By Kit Daniels
The Dow Jones Industrial Average fell 1,000 points on Monday amid a huge decline in Chinese stocks and a global sell-off.
The drop was the Dow’s biggest since 2008 and even though the index recovered some of the losses, the Dow was still down over 400 points as of late morning.
The Standard & Poor’s 500 index also fell into “correction territory,” meaning that it’s down 10% from a recent peak.
The global sell-off was triggered by growing concern over a slowdown in China and the Federal Reserve’s non-stop creation of money called “quantitative easing” which devalues the dollar.
“China’s stocks plunged the most since 2007 as government support measures failed to allay investor concerns that a slowdown in the world’s second-largest economy is deepening,” Kyoungwha Kim with Live Mint reported. “The Shanghai Composite Index tumbled 8.9% to 3,197.31 at 1:14 pm local time, erasing its gain for the year.”

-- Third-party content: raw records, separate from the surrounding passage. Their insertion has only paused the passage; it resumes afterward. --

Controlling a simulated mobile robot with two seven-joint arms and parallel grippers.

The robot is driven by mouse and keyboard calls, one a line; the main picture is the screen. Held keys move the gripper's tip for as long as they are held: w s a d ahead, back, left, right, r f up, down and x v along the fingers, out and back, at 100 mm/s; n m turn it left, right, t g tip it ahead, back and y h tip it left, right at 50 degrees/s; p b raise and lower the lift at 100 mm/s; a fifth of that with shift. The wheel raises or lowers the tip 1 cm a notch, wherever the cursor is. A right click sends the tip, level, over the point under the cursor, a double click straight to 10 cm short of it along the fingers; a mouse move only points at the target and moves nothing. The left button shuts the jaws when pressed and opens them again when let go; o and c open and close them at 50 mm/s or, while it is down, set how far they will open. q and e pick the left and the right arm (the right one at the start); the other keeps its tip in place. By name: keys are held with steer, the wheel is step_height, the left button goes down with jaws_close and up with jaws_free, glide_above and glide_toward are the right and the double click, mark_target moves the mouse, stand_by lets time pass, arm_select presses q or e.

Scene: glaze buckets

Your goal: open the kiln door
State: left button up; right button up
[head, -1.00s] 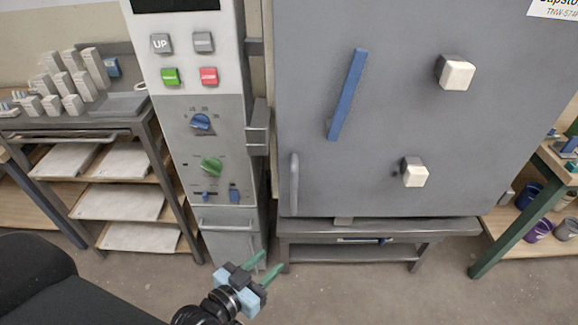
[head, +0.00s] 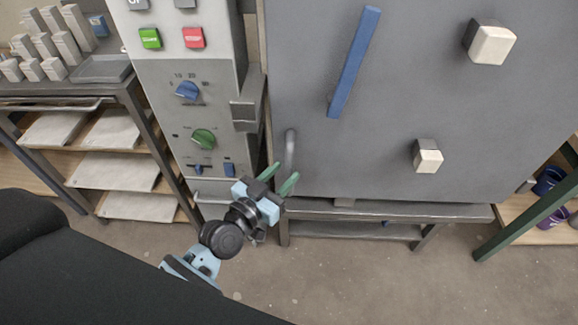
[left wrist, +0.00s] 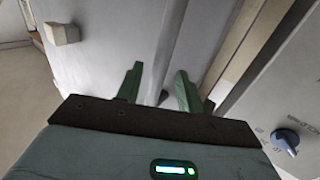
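The kiln door (head: 400,100) is a large grey panel and looks closed. A blue slanted bar (head: 354,62) and two cream blocks, an upper one (head: 491,44) and a lower one (head: 429,161), are on it. A grey vertical handle (head: 290,153) is at its lower left edge. My left gripper (head: 285,173) is open, with green fingers, just below this handle in the head view. In the left wrist view the open fingers (left wrist: 158,85) point at the grey door face, with a dark narrow shape between them. I cannot tell if they touch anything. My right gripper is not in view.
A control panel (head: 190,115) with knobs and buttons stands left of the door. A shelf rack (head: 120,170) with white slabs is further left. A dark stand (head: 380,209) is under the kiln. A green-legged table (head: 525,205) is at the right. The floor in front is clear.

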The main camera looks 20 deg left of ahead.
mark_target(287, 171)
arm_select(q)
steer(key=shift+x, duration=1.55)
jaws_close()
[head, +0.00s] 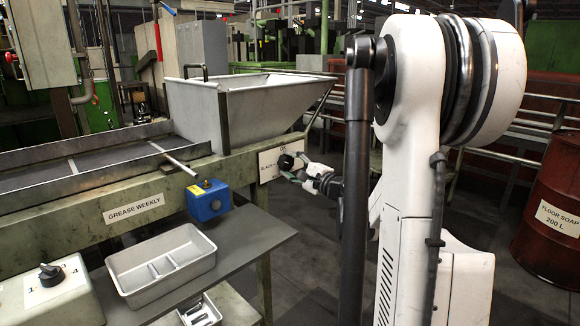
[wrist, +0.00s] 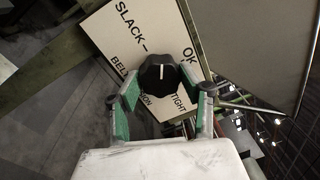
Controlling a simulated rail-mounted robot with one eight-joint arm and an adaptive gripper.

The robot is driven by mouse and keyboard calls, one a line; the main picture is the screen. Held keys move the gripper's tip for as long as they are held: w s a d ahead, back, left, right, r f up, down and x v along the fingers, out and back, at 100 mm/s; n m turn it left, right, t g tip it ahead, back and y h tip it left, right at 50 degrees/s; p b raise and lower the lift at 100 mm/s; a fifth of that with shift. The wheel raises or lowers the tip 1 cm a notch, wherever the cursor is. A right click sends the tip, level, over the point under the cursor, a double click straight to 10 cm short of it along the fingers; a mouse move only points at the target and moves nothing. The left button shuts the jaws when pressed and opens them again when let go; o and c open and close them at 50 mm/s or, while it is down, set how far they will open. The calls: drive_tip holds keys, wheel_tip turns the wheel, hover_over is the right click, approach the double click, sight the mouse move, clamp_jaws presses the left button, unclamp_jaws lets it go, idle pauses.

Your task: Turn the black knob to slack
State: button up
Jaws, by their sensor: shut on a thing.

“The Hang Seng China Enterprises Index lost 7.6%, poised for its biggest decline since 2008. Futures on the CSI 300 Index decline by the 10% daily limit.”
In response, U.S. Treasuries exploded as investors bought less risky assets to shield themselves from the turmoil.

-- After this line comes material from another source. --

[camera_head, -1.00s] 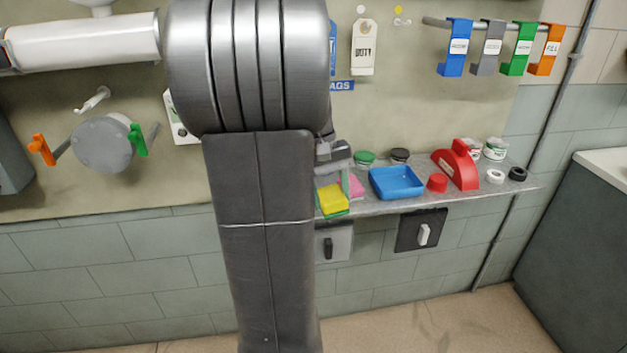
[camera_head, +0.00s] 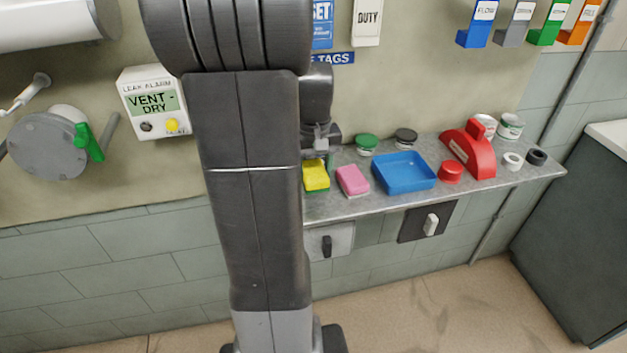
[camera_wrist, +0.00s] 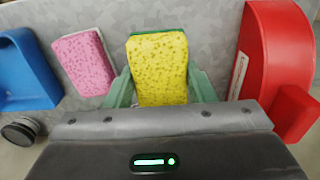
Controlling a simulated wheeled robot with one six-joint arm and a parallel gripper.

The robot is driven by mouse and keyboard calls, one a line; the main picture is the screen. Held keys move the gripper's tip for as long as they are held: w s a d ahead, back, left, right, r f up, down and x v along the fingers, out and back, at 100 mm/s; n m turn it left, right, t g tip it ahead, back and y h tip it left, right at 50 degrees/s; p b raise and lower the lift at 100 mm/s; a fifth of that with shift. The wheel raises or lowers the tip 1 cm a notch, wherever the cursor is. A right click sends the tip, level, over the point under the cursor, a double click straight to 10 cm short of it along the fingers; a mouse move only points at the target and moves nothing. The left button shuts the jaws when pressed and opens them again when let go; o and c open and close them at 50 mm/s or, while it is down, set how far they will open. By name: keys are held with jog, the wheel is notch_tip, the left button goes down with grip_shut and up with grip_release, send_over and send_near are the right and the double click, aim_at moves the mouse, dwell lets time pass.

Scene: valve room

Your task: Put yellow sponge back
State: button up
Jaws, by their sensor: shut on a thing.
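The yellow sponge (camera_head: 316,176), with a green layer, is at the left of the visible shelf (camera_head: 420,192) in the head view, beside my arm. In the wrist view the yellow sponge (camera_wrist: 158,70) sits between the green fingers of my gripper (camera_wrist: 160,88), one at each side. My gripper (camera_head: 318,158) is shut on it from above. I cannot tell whether the sponge's underside touches the shelf. A pink sponge (camera_head: 353,180) lies just right of it, apart from it; it also shows in the wrist view (camera_wrist: 84,61).
Jars (camera_head: 367,144) stand behind. In the wrist view a large red object (camera_wrist: 272,55) stands close on the yellow sponge's other side. My arm hides the shelf's left part.

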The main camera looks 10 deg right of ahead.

Multiple financial experts, including Dr. Ron Paul and Peter Schiff, have warned of a coming financial crisis.
“We still have another stock market bubble and another housing bubble going on, but the big bubble I think is in the bond bubble,” he said on the Alex Jones Show. “It’s been going on for 35 years, taking interest rates from 21% down to actually negative.”